Despite continuous clearing work, the rubble remaining in the streets considerably slows down reconstruction. The camps are so densely populated that no temporary houses can be built there. The problems are often worsened by unclear land ownership.

Only a few hundred semi-temporary shelters have been built in the capital so far. Ahead of the rainy season starting in June, inhabitants from unsafe camps had to be relocated.

While people in camps needed to be taken care of with emergency shelter materials such as tents and tarpaulins in the first months, heavy rains flooded these places and made distributions difficult.

Around 600,000 people left the capital to find shelter and work in rural areas, mainly in their hometowns in the Gonaïves and Grande Anse region as well as the central area of the country. Their arrival put a lot of pressure on these mostly poor rural areas, incapable of providing for the refugees needs.

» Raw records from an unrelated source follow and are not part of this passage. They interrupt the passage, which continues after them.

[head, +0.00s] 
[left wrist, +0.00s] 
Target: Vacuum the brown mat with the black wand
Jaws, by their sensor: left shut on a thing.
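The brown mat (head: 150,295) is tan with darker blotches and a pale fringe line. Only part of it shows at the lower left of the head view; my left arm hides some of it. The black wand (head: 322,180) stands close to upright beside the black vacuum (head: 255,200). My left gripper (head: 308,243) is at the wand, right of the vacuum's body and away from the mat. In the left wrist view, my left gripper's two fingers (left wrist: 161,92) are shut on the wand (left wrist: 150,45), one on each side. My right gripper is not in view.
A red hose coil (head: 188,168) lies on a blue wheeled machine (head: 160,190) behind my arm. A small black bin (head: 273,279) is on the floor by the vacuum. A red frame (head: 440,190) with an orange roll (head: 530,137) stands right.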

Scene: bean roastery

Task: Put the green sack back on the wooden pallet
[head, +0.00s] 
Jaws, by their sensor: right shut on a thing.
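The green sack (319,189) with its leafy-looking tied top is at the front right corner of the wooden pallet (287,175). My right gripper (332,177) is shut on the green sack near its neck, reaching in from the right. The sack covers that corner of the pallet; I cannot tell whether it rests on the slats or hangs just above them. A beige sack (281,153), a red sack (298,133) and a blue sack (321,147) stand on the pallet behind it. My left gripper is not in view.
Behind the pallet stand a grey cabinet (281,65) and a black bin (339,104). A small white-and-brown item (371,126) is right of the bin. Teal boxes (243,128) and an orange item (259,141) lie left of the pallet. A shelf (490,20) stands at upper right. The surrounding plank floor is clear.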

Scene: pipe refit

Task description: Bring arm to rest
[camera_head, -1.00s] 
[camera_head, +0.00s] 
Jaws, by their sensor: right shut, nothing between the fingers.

Many of them, in lack of opportunities to rebuild their lives in their hometown, are now returning to the overcrowded camps in the capital. In order to slow down this influx of people into the capital, Caritas started setting up temporary shelter in rural areas.

Like most inhabitants of the small rural town Haute Lompré, located in the heights of Léogâne west of Port-au-Prince, Bolivar has been seriously affected by the earthquake.

Her little house and the small land parcel she and her husband used to grow cassava, peas and corn on have been completely destroyed. All there is left is a pile of rubble and soil. However, her future seems a bit less insecure since Caritas staff has started building semi-temporary housing in the area.

More than 100 of these little houses made of pinewood and iron roofs were set up around this area. They are the first out of roughly 160,000 temporary houses the international community has projected to build for hundreds of thousands of earthquake victims. Eventually, Caritas should build another 2,000 of them around Léogâne and Petit Goave.